>> START INFORMATION SUPPLIED

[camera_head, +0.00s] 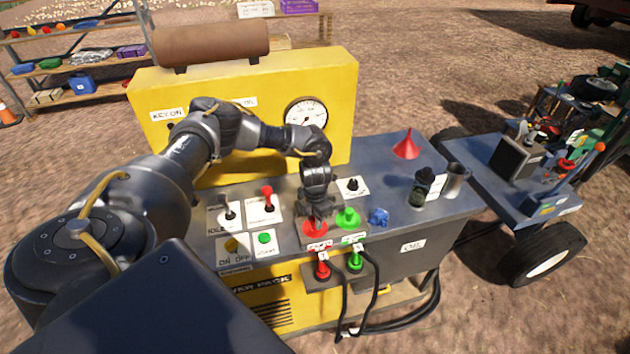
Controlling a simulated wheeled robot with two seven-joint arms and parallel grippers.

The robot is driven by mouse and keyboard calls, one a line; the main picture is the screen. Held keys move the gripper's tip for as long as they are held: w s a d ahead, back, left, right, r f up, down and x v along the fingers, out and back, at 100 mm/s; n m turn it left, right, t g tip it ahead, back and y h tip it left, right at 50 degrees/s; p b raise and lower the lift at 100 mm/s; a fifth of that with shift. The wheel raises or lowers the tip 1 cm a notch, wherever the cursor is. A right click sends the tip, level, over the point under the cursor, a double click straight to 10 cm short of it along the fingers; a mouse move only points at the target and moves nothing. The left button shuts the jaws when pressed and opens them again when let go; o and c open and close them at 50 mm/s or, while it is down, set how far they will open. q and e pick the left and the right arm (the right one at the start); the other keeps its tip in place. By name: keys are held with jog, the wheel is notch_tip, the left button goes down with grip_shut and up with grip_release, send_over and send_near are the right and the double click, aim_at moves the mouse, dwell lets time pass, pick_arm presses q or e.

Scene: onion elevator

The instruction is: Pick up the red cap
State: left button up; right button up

>> END INFORMATION SUPPLIED

§ GOAL
Without the pictures, write out the whole listing above exactly as it appears.

§ EXERCISE OUTPUT
[camera_head, +0.00s] 
Controlling a simulated wheeled robot with two seven-joint arms and parallel grippers.

The robot is driven by mouse and keyboard calls, one a line; the main picture is the screen. Held keys move the gripper's tip for as long as they are held: w s a d ahead, back, left, right, r f up, down and x v along the fingers, out and back, at 100 mm/s; n m turn it left, right, t g tip it ahead, back and y h tip it left, right at 50 degrees/s; p b raise and lower the lift at 100 mm/s; a fifth of that with shift. The wheel raises or lowers the tip 1 cm a notch, wherever the cursor is. A right click sends the tip, level, over the point under the cursor, a double click straight to 10 cm short of it along the fingers; a mouse move only points at the target and moves nothing. The left button shuts the jaws when pressed and opens them again when let go; o and c open and close them at 50 mm/s or, while it is down, set how far they will open. q and e pick the left and the right arm (the right one at the start); the other keeps its tip in place. By name: keys are held with jog, the wheel is notch_tip, the left button goes down with grip_shut and up with grip_release, send_over and send_near are the right and the double click, aim_at moves the mouse, dwell lets time pass, pick_arm presses q or e.

Scene: onion elevator

The instruction is: Pick up the red cap
State: left button up; right button up

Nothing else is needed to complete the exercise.